[Stored records]
========================================================================

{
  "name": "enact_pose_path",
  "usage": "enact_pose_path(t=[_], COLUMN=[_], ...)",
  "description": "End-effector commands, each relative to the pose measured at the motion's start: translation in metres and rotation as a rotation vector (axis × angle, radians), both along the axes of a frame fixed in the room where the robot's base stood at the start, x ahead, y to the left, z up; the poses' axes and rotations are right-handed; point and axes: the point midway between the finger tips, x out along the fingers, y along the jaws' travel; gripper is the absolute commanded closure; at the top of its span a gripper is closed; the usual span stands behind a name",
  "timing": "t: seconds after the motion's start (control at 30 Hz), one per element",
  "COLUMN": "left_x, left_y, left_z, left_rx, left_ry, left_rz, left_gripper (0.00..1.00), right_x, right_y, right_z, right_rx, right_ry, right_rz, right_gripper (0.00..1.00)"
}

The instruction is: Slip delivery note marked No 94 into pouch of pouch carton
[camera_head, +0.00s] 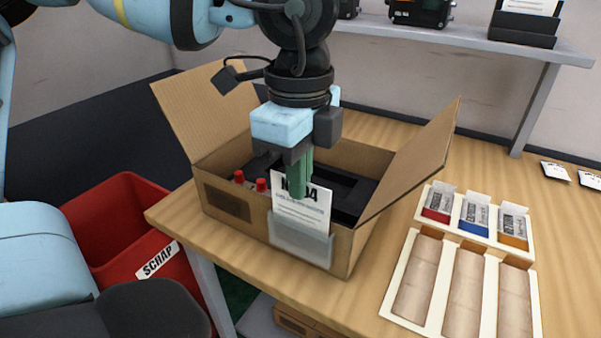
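The pouch carton (222,215) stands open on the wooden table, flaps spread. Its clear pouch (300,246) is on the front wall, toward the right. The white delivery note (301,212) stands upright at the pouch, its lower part behind the clear front. Its top stands above the pouch rim. My left gripper (301,178) points down from above, its green fingers shut on the note's upper edge. A finger covers the middle of the large print; only an N and a final 4 show, so the full number is unreadable. My right gripper is not in view.
A black device with red caps (261,185) lies inside the carton. A white tray (428,232) with small packs stands at right. A red SCRAP bin (100,212) is at left below the table. A shelf (465,38) with devices runs behind. Cards (556,171) lie far right.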

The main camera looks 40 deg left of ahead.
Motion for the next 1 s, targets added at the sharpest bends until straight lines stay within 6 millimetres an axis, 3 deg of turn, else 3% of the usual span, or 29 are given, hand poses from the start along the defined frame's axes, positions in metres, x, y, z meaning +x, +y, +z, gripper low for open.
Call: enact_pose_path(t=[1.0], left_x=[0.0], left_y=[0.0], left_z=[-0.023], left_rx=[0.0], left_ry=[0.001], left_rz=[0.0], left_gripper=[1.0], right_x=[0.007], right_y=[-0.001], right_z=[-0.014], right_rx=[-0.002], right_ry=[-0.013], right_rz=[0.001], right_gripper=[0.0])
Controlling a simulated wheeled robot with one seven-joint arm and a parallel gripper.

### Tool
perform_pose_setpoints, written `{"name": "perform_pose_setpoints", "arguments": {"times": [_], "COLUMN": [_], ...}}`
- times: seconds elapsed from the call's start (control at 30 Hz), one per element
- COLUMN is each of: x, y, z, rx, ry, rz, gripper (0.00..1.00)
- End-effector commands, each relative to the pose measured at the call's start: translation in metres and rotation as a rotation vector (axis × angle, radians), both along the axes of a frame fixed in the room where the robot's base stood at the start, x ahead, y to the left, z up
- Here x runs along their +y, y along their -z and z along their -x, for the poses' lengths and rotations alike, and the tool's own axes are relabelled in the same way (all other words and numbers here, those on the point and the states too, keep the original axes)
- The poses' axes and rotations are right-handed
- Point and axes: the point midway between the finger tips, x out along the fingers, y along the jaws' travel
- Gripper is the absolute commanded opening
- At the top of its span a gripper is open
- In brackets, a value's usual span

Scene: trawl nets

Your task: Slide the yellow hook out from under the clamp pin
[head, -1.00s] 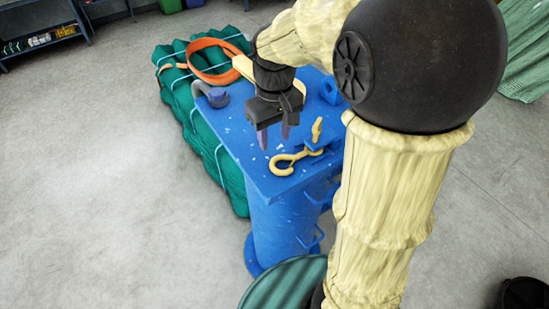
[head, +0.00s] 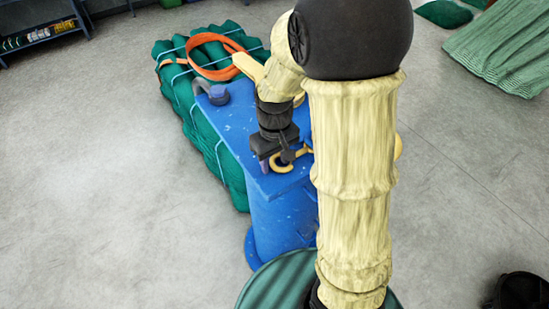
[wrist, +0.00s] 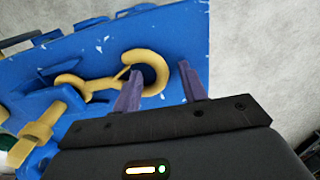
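The yellow hook (wrist: 148,54) lies on the blue table top. In the wrist view its large curve is to the right and its narrower part runs left towards the clamp. The yellow clamp pin (wrist: 43,124) is at lower left in the wrist view, beside a blue block; its contact with the hook is unclear. My gripper (wrist: 161,80) is open, its purple fingers either side of the curve's right part. Touching cannot be told. In the head view my gripper (head: 272,163) is over the hook (head: 277,168), and my arm hides the clamp.
The blue table (head: 232,125) has a grey-blue shackle (head: 217,94) at its far left corner. A bundled green net (head: 205,135) with an orange strap (head: 215,73) lies behind and left. Open grey floor surrounds them.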

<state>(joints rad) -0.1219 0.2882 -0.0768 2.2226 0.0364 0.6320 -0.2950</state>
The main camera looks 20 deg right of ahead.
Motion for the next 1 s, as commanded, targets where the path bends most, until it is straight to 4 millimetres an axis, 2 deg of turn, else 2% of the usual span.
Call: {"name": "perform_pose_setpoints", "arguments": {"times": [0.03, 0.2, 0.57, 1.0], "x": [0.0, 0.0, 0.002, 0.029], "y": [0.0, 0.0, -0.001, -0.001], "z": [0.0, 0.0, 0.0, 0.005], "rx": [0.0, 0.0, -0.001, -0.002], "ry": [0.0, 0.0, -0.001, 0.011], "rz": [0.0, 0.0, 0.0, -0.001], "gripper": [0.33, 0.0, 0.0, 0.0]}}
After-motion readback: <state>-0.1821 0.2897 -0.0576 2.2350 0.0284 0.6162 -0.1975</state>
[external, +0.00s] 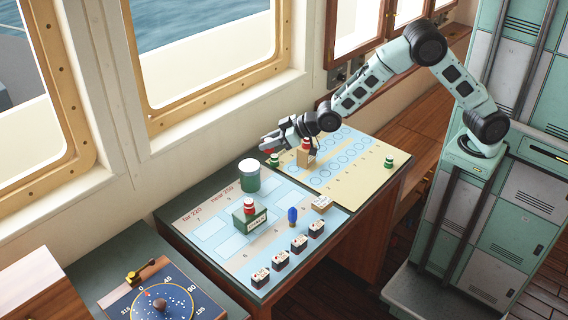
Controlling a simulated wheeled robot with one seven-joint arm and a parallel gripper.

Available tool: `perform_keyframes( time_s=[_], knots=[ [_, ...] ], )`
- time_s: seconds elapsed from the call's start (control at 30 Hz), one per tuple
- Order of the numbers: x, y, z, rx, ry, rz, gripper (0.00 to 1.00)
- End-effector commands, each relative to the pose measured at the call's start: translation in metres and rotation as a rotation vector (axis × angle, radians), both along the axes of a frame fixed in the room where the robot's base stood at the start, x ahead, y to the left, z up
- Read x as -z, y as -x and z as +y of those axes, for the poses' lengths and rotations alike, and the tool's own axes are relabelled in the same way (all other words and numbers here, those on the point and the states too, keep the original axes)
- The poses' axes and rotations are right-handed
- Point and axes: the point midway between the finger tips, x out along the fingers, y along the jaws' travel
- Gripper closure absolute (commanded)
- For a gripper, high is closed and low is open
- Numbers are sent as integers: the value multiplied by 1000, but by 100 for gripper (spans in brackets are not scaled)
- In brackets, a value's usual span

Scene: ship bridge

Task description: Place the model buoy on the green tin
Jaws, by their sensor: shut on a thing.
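My gripper (266,146) reaches left over the back edge of the table and is shut on a small red thing (266,151) at its fingertips. It looks like a model buoy, but the fingers hide most of it. The green tin (249,181), a round can with a pale top, stands on the table a little left of and nearer than my gripper. The held thing is apart from the tin.
A green and white buoy (274,160) stands just below my gripper. Another green buoy (388,162) stands far right. A blue object (292,215) and several dark boxes (280,261) line the front.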

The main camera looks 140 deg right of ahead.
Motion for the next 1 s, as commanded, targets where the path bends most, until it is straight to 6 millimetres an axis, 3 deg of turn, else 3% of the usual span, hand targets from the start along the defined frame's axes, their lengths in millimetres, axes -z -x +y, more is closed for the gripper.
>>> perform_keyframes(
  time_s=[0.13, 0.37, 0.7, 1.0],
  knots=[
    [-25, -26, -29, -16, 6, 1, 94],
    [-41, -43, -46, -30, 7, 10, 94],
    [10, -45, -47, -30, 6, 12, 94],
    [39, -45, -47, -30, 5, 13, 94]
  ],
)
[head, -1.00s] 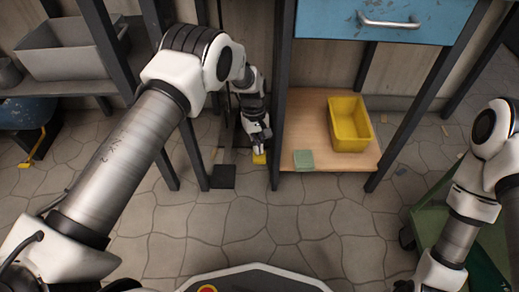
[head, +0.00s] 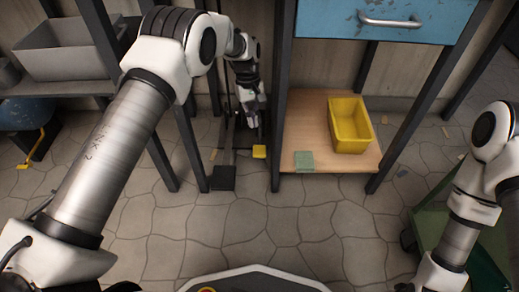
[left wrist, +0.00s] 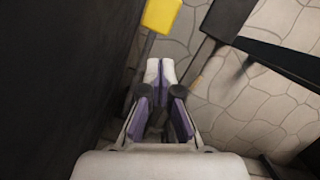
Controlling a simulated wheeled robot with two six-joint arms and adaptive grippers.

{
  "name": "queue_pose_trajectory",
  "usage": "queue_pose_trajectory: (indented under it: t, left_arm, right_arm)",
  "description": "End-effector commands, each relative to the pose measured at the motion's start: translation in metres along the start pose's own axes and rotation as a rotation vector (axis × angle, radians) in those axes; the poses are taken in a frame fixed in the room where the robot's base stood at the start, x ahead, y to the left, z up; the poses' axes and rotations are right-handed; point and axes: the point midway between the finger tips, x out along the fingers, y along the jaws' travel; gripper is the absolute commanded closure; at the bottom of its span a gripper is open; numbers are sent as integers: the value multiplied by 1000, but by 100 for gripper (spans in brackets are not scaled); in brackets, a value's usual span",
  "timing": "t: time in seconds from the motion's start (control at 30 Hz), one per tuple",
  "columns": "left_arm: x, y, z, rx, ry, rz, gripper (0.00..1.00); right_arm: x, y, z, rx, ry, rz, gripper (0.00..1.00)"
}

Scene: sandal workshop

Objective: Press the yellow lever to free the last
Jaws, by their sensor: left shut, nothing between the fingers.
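The yellow lever pad (head: 259,152) is low near the floor, beside the dark leg of the blue-drawer bench. It also shows at the top of the left wrist view (left wrist: 160,14), on a thin dark bar. My left gripper (head: 252,122) is shut and empty, above and beyond the pad in the head view, apart from it. In the left wrist view its fingertips (left wrist: 160,68) are together, with the pad ahead of them. No last can be made out. My right arm is at the right edge, and its gripper is out of frame.
Dark bench legs stand close on both sides of my left forearm. A wooden shelf (head: 312,125) holds a yellow bin (head: 350,124) and a green block (head: 304,160). A black foot block (head: 223,178) lies left of the pad. The stone floor in front is clear.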

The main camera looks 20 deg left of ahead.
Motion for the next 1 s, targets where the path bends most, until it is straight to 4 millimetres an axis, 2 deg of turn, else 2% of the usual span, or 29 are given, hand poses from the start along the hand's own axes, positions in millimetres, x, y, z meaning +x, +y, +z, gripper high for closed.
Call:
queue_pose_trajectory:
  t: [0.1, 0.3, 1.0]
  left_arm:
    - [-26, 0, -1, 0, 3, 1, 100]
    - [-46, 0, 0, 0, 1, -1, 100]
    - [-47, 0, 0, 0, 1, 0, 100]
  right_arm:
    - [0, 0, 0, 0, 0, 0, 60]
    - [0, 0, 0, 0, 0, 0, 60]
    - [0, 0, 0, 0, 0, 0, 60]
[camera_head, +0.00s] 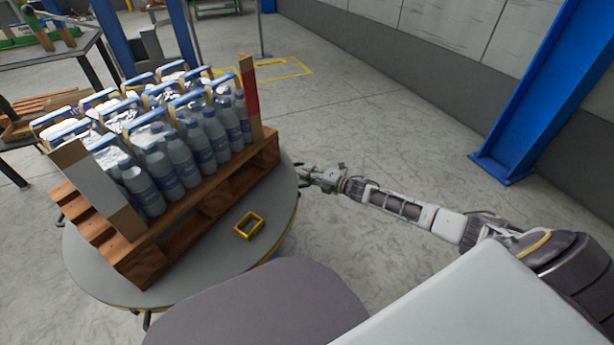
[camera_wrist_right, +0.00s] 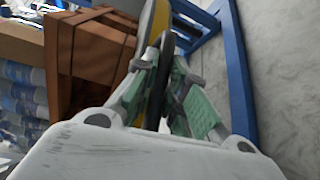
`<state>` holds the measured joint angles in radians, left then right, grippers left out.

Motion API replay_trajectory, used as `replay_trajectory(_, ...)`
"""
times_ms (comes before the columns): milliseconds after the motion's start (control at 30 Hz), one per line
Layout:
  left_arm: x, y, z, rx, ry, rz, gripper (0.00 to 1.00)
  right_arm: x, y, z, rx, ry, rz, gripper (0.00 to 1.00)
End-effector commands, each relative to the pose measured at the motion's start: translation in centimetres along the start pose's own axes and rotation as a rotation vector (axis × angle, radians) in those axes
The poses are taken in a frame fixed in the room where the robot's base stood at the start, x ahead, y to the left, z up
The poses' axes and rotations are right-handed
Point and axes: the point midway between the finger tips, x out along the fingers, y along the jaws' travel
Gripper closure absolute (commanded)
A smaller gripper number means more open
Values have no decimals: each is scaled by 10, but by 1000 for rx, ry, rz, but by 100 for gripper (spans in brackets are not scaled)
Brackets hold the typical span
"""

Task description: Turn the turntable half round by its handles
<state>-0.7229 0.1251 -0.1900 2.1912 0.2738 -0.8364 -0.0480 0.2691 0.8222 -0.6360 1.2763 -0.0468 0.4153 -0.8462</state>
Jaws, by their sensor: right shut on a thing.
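The round grey turntable (camera_head: 222,262) carries a wooden pallet (camera_head: 200,215) stacked with packs of water bottles (camera_head: 165,165). A dark handle (camera_head: 147,320) sticks out from its near rim. My right gripper (camera_head: 306,176) is at the turntable's right edge, with its arm reaching in from the right. In the right wrist view, the green-padded fingers of my right gripper (camera_wrist_right: 170,62) are closed around a dark handle (camera_wrist_right: 156,88) beside the yellow rim (camera_wrist_right: 153,25). The exact contact is partly hidden. My left gripper is not in view.
A small yellow square frame (camera_head: 249,225) is on the turntable top in front of the pallet. A blue post (camera_head: 535,90) stands at the right near the wall. A table (camera_head: 50,55) stands at the far left. The floor behind my right arm is clear.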

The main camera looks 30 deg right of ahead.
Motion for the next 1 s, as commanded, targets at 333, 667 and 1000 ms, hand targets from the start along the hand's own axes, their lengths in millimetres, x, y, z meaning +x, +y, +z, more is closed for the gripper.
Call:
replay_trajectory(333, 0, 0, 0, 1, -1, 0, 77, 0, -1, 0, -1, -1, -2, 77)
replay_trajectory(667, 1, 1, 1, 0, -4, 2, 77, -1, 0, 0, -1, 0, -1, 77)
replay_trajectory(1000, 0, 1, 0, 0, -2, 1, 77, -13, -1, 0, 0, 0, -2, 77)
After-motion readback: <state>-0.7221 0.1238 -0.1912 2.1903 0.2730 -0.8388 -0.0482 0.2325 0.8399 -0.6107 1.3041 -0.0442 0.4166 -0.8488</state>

========================================================================

* _Exercise_: Copy out each line in the listing that has the word "multiplied".

* _Solution to the problem_:
- Numbers are sent as integers: the value multiplied by 1000, but by 100 for gripper (spans in brackets are not scaled)
  "description": "End-effector commands, each relative to the pose measured at the motion's start: translation in metres along the start pose's own axes and rotation as a rotation vector (axis × angle, radians) in those axes; the poses are taken in a frame fixed in the room where the robot's base stood at the start, x ahead, y to the left, z up; the poses' axes and rotations are right-handed; point and axes: the point midway between the finger tips, x out along the fingers, y along the jaws' travel; gripper is the absolute commanded closure; at the bottom of its span a gripper is open; numbers are sent as integers: the value multiplied by 1000, but by 100 for gripper (spans in brackets are not scaled); in brackets, a value's usual span",

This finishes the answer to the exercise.